Третий тезис Лукача тесно связан со вторым, и мы уже чуть не назвали его, вспомнив психологический роман – исторический роман продолжает вовсе не психологический роман Просвещения и романтизма, не Ричардсона и Руссо, не Мюссе, Констана и Шатобриана, а как раз упомянутый жанр оперы. В опере не создается, как в психологическом романе, вненаходимой ситуации, с которой мы можем оценивать героя. Наоборот, характеры и страсти героя становятся частью нашей современности, тем, что вызывает непосредственное возмущение или одобрение. После 1848 года, когда оказалось, что по всей Европе возмущаться и договариваться можно вне сценария, в силу спонтанного стечения событий, исторический роман утратил непосредственность, заняв место на полке жанров наряду с детективной или приключенческой литературой.
Среди современников Лукача были попытки возродить оперу в старом революционном смысле – достаточно указать на «зонги» Б. Брехта в его «эпическом театре». Это сатирические интермедии, напрямую обращенные к публике, которые не были частью драматического действия и тем самым требовали от зрителя непосредственного соучастия в современных общественных событиях. Брехт тоже, как и Лукач, долго жил в СССР, при этом на его театральную реформу чиновники смотрели косо, как и на его последователя в шестидесятые годы Юрия Любимова.
Вот пример зонга Брехта из «Кавказского мелового круга»:
Четыре генерала
Работают немало,
Идут-идут походом,
Походом на Иран.
Но первый заблудился,
Второй уже охрип,
А третий простудился,
Четвертый просто влип.
Перед нами сатирический монтаж, где высмеивание милитаризма основано на такой интерактивной игре: «А что случилось со следующим генералом?» Брехт дружил, переписывался и вместе отдыхал с Вальтером Беньямином, наиболее универсальным мыслителем из всех неомарксистов первого поколения, который разработал завершенную теорию медийности и интерактивности.

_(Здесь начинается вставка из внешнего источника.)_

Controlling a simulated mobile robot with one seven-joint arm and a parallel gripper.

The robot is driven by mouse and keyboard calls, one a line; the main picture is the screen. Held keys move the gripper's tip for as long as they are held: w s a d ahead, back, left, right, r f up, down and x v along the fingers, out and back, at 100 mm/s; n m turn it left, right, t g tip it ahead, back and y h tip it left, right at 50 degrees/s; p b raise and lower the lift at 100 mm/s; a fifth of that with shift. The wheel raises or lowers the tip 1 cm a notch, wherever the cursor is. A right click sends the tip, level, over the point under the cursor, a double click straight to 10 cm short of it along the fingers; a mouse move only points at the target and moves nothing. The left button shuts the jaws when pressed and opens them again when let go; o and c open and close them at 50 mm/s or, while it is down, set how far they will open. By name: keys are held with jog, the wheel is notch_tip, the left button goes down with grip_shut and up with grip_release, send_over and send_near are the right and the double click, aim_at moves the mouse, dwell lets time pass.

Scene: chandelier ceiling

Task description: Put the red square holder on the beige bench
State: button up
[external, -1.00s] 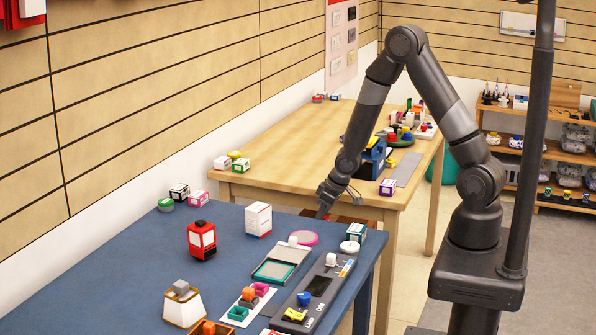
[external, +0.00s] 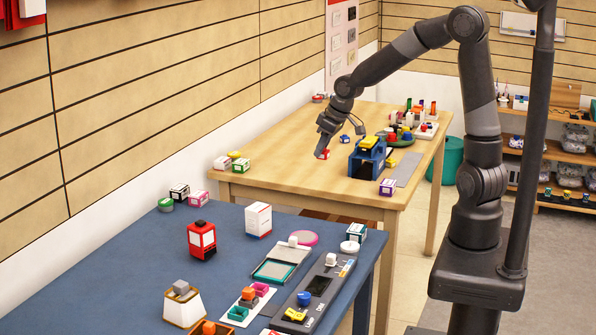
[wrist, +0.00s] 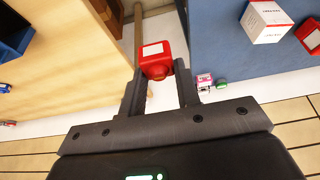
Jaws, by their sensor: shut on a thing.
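The red square holder (wrist: 156,65), with a pale panel on its face, sits between the two fingers of my gripper (wrist: 160,85) in the wrist view. My gripper (external: 323,140) is shut on it. In the external view, the red holder (external: 322,154) hangs at the fingertips, seen against the near left part of the beige bench (external: 270,170). I cannot tell its exact height, but no contact with the top is clear. In the wrist view the beige bench (wrist: 60,75) is on the left.
The blue bench (external: 130,270) in front holds a red lantern-like item (external: 201,240), a white box (external: 258,220) and trays. Small boxes (external: 232,162) stand at the beige bench's left edge. A blue stamp-like device (external: 368,158) stands right of my gripper. The middle of the beige top is largely clear.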

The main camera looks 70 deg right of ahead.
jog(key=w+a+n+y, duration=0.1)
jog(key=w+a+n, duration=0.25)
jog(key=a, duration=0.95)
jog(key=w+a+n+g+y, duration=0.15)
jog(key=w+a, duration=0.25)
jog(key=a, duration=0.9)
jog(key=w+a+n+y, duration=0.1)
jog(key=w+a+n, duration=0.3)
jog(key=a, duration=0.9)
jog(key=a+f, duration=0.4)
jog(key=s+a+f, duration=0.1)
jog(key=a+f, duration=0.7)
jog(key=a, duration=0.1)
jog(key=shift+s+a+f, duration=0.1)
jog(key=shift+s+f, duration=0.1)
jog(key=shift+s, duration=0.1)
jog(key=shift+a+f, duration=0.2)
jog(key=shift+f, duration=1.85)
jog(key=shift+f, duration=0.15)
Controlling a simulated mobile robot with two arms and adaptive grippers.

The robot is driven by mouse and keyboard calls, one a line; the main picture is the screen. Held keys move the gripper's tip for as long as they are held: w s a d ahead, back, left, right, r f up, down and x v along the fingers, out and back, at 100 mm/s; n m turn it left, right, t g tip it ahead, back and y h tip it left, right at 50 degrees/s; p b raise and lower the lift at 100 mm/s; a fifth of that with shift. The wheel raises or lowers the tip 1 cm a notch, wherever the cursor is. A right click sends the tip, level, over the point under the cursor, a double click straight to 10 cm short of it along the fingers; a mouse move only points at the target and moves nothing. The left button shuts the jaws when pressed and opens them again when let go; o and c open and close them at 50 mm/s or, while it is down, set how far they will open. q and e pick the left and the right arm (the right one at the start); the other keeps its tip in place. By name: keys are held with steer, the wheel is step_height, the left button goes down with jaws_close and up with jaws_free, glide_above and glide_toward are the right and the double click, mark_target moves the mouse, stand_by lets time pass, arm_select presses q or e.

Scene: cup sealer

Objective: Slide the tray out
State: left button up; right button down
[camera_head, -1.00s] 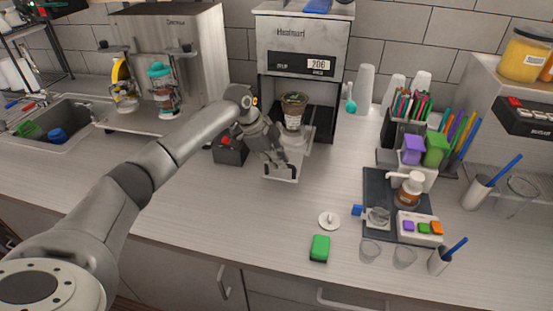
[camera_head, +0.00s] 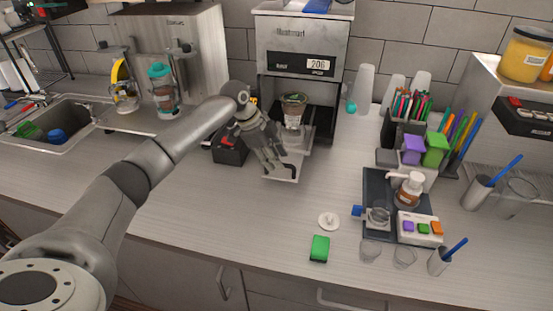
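The cup sealer (camera_head: 302,58) stands at the back of the counter, with a display on its front. Its pale tray (camera_head: 298,149) sticks out toward me, below the sealing head. A cup with a dark brown top and a label (camera_head: 293,112) stands upright in the tray. My left gripper (camera_head: 283,171) points down at the tray's front handle (camera_head: 281,181), over its left part. The fingers overlap the handle in this view, so I cannot tell whether they grip it. My right gripper is not in view.
A small dark box with a red button (camera_head: 230,150) stands close left of my gripper. A white lid (camera_head: 329,221) and a green block (camera_head: 320,248) lie on the front counter. The counter before the tray is clear.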

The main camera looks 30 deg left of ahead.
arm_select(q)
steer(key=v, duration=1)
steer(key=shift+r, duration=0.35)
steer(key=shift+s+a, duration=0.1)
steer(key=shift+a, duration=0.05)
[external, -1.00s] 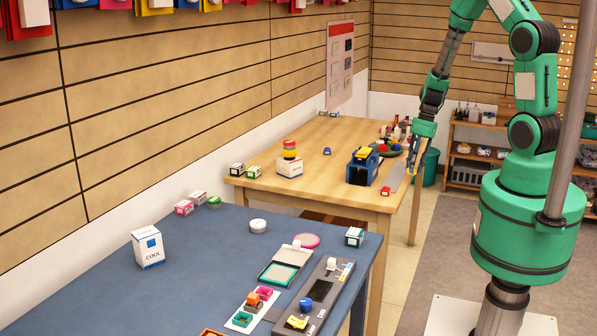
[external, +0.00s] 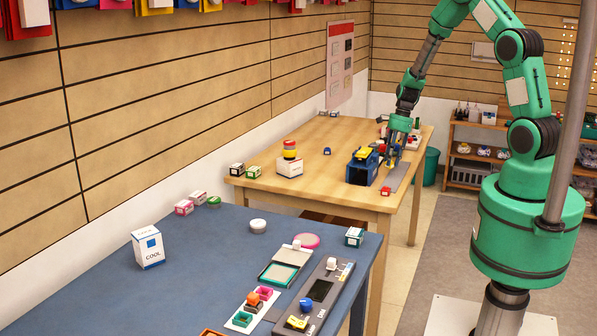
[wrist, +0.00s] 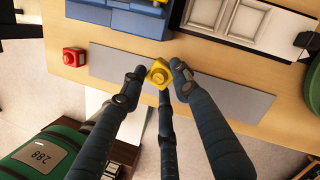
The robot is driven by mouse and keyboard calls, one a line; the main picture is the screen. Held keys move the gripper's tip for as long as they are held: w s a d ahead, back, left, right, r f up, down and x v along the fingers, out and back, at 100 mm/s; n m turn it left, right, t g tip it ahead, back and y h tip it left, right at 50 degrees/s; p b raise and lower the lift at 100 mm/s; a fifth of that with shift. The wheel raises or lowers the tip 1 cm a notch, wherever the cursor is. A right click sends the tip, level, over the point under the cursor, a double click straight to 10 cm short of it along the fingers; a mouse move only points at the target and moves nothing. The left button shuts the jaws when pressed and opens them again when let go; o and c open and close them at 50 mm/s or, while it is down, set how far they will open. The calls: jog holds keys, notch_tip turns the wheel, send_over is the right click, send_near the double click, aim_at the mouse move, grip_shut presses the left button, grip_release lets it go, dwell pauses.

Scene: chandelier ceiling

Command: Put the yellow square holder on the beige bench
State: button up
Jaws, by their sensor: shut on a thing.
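The yellow square holder (wrist: 158,75) is between the fingertips of my gripper (wrist: 157,77) in the wrist view. My gripper is shut on it. In the external view my gripper (external: 391,161) points down over the right side of the beige bench (external: 320,178), beside a blue box. The holder cannot be made out clearly there. In the wrist view it shows over a grey strip (wrist: 240,99) that lies along the bench edge. I cannot tell whether the holder touches the strip.
The blue box (external: 360,172) stands just left of my gripper. A small red block (external: 385,191) lies near the bench's front right edge. A white tray (wrist: 225,20) is on the bench in the wrist view. The bench's middle left is mostly clear. A blue table (external: 200,265) stands nearer the camera.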

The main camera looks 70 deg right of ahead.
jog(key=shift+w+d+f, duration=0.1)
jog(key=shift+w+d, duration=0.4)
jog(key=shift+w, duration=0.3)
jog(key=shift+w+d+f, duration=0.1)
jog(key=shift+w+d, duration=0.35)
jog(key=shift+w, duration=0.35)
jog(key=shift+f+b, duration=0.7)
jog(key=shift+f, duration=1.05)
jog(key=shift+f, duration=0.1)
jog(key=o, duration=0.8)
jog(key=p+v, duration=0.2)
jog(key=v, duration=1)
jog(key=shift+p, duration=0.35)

Гениальный Беньямин начинал как литературовед и театровед, исследователь барочной драмы. В своей диссертации он доказывал, что если в классицистской драме главенствует конфликт чувства и долга, то в барочной – власти и природы: власть пытается все контролировать, в том числе все органические и механические формы, но создает только иллюзию контроля, просматриваемость всего. Здесь Беньямин предвещает идею Фуко об институтах контроля и надзора как основе новоевропейского порядка. Но в этой работе Беньямин еще близок философии жизни, тогда распространенного учения, выраженного Ницше и Ибсеном, что природа отомстит за себя, жизнь вернется там, где контроль ума рано или поздно даст слабину, и природа отомстит власти за ее власть.

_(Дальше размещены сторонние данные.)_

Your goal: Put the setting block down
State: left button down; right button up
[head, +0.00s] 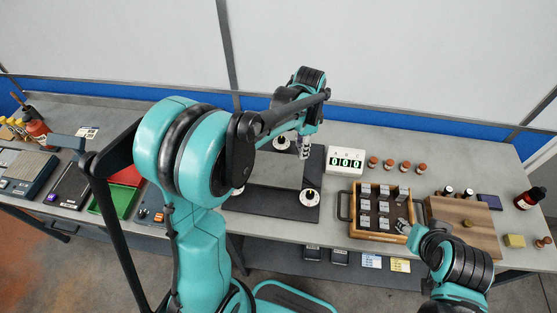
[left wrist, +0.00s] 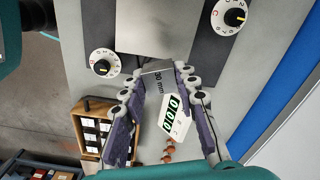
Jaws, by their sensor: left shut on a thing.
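The setting block (left wrist: 158,68) is a grey metal block marked "30 mm". In the left wrist view it sits between the two fingertips of my left gripper (left wrist: 160,74), which is shut on it. In the head view my left gripper (head: 304,146) is over the back right part of the dark plate (head: 262,203) with dials, left of the white counter; the block is hard to make out there. I cannot tell whether the block touches anything beneath. My right gripper (head: 405,228) is by the front right corner of the wooden tray, small and unclear.
The wooden tray (head: 380,237) holds several grey blocks. The white counter (head: 346,161) reads 000. Dials (head: 309,197) stand at the plate's corners around a grey square. Small brown-capped bottles (head: 389,164) stand behind the tray. A wooden board (head: 470,232) lies right of it.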

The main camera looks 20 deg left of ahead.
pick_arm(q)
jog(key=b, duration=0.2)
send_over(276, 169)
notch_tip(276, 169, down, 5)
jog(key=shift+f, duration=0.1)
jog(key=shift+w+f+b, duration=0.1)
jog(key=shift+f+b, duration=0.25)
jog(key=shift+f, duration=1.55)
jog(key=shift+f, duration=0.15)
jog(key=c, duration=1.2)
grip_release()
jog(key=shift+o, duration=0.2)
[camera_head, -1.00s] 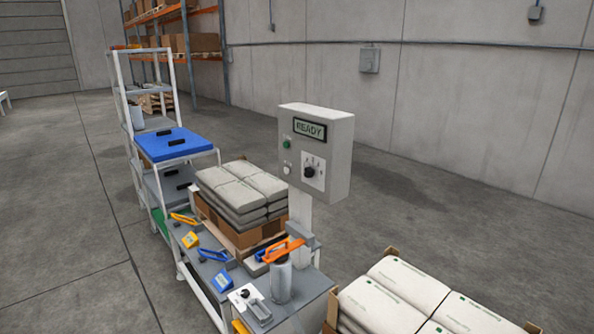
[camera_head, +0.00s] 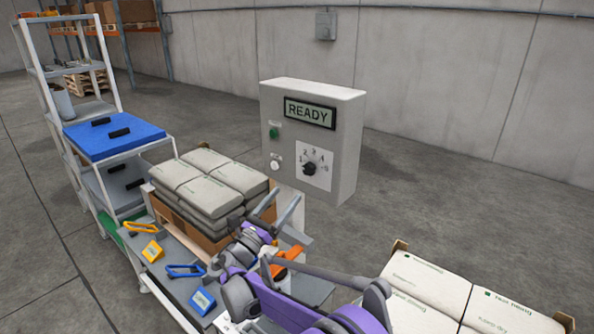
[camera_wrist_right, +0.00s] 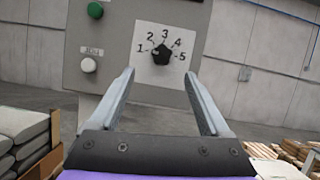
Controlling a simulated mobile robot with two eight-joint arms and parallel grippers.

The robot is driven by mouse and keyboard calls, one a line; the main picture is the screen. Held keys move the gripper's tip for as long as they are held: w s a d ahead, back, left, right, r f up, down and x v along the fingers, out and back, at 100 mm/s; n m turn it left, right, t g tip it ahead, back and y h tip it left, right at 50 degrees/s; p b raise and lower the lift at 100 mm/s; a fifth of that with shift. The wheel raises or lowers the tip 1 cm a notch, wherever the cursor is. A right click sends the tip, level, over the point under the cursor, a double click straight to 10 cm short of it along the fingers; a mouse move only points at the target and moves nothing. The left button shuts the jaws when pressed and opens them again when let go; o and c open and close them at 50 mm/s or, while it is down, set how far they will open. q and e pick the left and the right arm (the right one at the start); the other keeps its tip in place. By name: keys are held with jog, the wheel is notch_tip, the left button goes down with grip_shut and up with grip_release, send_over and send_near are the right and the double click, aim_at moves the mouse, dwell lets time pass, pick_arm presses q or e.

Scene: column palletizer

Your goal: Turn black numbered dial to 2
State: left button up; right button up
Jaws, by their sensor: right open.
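The black numbered dial (camera_head: 310,168) sits on a white plate marked 1 to 5 on the front of a grey control box (camera_head: 348,150). In the right wrist view the dial (camera_wrist_right: 162,56) shows between and beyond my fingertips; its pointer is too small to read surely. My right gripper (camera_head: 278,207) is open and empty, below and left of the dial in the head view and apart from it. It also shows in the wrist view (camera_wrist_right: 159,75). My left gripper is not in view.
The box has a READY display (camera_head: 310,112), a green button (camera_head: 274,132) and a white button (camera_head: 275,165). Stacked sacks (camera_head: 215,180) stand left of its post. Sacks on a pallet (camera_head: 430,285) lie at right. A blue-topped cart (camera_head: 115,140) stands at left.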

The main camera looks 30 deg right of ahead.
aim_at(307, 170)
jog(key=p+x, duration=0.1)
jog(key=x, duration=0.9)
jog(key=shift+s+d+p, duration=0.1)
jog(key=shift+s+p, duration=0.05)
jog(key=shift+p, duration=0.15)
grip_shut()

Так, в духе философии жизни, тогда рассуждали некоторые правые мыслители, например знаменитый культурфилософ Освальд Шпенглер (ученик Алоиза Риля, того самого, кто был «проводником» Ницше, сделавшим Ницше из писателя философом) в своей диссертации о Гераклите Эфесском объяснял темный афористический стиль этого мыслителя не как литературную позицию, а как невозможность установить контроль над словами, когда ты говоришь о самых больших принципах работы с природой. Согласно Шпенглеру, чем дальше Гераклит познавал природу, тем сильнее распадался его язык на недостаточные метафоры, и уже из распада языка Гераклит признавал власть природы над всеми нами. Для Шпенглера, как и для Гераклита, система власти и подчинения всегда будет установлена, если не так, то иначе, тогда как Беньямин был левым мыслителем, для которого любая система власти рано или поздно распадется.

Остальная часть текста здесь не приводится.